In 1966 Pope St Paul VI changed the way we understand penance in the Latin Church, particularly with concern to fasting.  He said that fasting should be appropriate to the local economic situation.

Paul VI said: “The necessity of an asceticism which chastises the body and brings it into subjection is affirmed with special insistence by the example of Christ himself”.

Unfortunately, this has be interpreted as leaving the decision of penance to the individual as befits our individualistic age which has caused damage to the solidarity of the Church and left behind many who were ill equipped to understand what the changes meant.

We live in excess.  We live a manner of life in the developed world that is based around the ego and its indulgence.

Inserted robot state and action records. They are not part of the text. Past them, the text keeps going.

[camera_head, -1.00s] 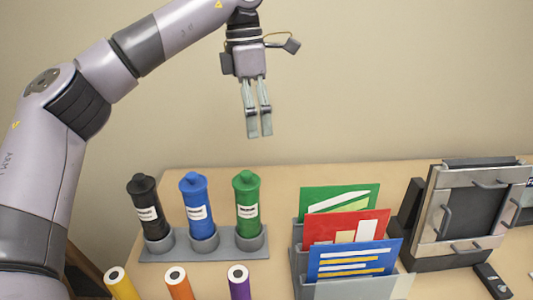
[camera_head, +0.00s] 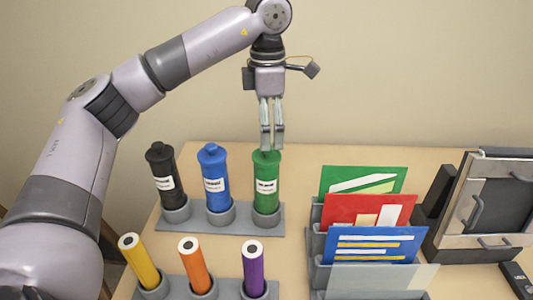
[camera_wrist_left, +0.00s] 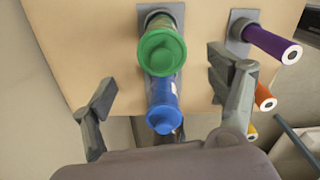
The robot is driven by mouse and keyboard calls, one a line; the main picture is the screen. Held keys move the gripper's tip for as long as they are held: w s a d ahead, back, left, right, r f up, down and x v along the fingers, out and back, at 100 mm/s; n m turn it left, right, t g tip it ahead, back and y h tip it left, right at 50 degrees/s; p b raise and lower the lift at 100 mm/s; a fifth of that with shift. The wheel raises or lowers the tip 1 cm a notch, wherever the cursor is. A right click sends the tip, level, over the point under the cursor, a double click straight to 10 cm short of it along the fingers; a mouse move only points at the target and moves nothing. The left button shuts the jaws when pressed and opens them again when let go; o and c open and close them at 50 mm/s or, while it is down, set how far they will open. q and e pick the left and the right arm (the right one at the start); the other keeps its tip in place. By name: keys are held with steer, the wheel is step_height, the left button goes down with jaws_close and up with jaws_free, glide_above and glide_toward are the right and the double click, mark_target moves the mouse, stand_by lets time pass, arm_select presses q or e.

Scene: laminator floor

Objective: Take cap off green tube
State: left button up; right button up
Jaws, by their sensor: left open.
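The green tube (camera_head: 267,187) stands upright in a round holder of the grey rack (camera_head: 247,218), at its right end. Its green cap (camera_wrist_left: 162,52) shows from above in the left wrist view, between and beyond my fingers. My left gripper (camera_head: 272,146) points down just over the cap, with the fingertips overlapping its top in the head view. In the left wrist view the left gripper (camera_wrist_left: 165,100) is open, with a wide gap and nothing held. Whether a finger touches the cap I cannot tell. My right gripper does not show.
The blue tube (camera_head: 214,180) and black tube (camera_head: 163,180) stand left of the green one. Yellow, orange and purple (camera_head: 253,268) rolls stand in front. A file holder (camera_head: 316,243) with coloured folders and a framed device (camera_head: 490,205) are to the right.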

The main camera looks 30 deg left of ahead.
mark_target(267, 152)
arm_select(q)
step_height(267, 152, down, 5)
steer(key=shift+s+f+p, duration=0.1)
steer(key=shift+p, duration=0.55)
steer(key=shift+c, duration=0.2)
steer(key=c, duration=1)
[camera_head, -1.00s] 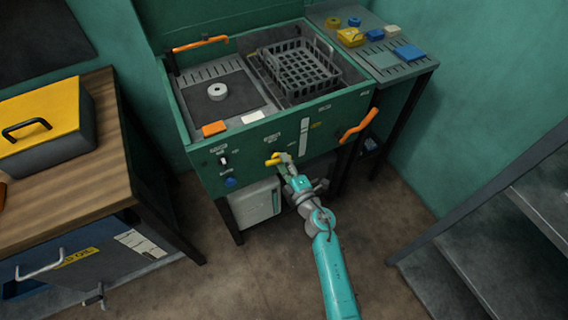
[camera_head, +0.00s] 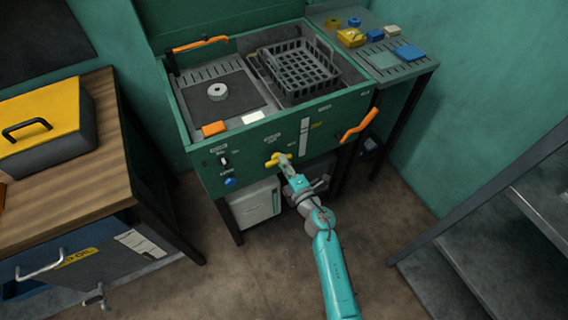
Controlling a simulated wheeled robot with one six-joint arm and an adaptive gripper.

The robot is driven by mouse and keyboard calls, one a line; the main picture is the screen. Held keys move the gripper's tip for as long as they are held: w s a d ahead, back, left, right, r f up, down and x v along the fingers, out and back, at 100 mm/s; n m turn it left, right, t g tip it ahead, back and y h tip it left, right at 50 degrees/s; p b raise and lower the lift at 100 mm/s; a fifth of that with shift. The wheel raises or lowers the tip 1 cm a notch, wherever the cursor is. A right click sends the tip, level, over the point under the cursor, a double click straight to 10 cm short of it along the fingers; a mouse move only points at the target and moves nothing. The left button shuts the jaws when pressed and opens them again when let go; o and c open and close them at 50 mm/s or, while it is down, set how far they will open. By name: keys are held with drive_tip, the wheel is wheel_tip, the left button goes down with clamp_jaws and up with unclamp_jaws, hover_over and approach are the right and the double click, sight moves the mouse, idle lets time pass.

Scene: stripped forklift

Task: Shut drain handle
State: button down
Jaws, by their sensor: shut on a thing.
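The drain handle (camera_head: 271,161) is a small yellow lever on the front panel of the green wash station (camera_head: 215,178), below its small labels. My gripper (camera_head: 284,160) is at the handle's right side, and its jaws are shut on it. The fingertips cover part of the handle, so its exact angle is hard to tell. My teal arm reaches up to it from the bottom of the picture.
An orange handle (camera_head: 359,125) sticks out at the station's right front corner. A white canister (camera_head: 256,203) stands under the station. A wooden bench (camera_head: 120,150) is at left, and metal steps (camera_head: 500,240) are at right. The floor in front is clear.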

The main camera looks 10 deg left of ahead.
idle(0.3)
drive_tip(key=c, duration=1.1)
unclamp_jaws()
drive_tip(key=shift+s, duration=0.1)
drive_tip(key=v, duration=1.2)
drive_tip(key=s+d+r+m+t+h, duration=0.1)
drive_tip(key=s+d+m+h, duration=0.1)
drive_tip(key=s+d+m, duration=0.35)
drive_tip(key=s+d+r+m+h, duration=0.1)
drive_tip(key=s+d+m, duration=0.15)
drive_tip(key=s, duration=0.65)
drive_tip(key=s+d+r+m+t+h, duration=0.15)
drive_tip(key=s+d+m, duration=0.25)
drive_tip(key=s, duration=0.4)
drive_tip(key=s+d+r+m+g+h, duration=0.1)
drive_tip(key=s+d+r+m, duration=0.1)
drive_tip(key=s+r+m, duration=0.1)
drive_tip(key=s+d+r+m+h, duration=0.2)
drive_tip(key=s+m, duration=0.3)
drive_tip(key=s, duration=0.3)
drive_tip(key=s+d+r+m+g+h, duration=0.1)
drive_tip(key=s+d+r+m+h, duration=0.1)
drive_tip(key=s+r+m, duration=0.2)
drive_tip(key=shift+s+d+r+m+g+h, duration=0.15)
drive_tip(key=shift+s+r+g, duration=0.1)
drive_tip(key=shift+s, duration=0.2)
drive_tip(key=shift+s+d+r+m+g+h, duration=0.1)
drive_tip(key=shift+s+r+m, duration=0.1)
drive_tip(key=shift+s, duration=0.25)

The Church should be a clear sign against this cultural view: that destroys the unborn, the elderly, the refugee, our humanity, our families, our society and our environment.

Acts of Solidarity in fasting, prayer and almsgiving are good for the soul. Our sisters and brothers in the Eastern Churches, with their fasts in common, particularly in the Great Lent, are evidence of this.  And it is a powerful force for mission and evangelisation.

There are many currents in our wider society that are beginning to realise the corruption at the heart of modern Western liberalism.   The realisation of self-control and self-denial is a pathway to freedom.

Fasting and other ascetical practices are not about us, but about shaping us to God, stripping away the buildup of our self-indulgence, back to the grain which God made us.  We follow the obedient, poor, and chaste Christ.

I ask the Plenary Council to legislate a stricter fasting regime for the Church in Australia – in reparation for terrible sins against children and other sins; in a way of growth as human beings – spiritually, mentally, physically; to be a sign against our decadent culture; but most of all so we follow more closely Christ.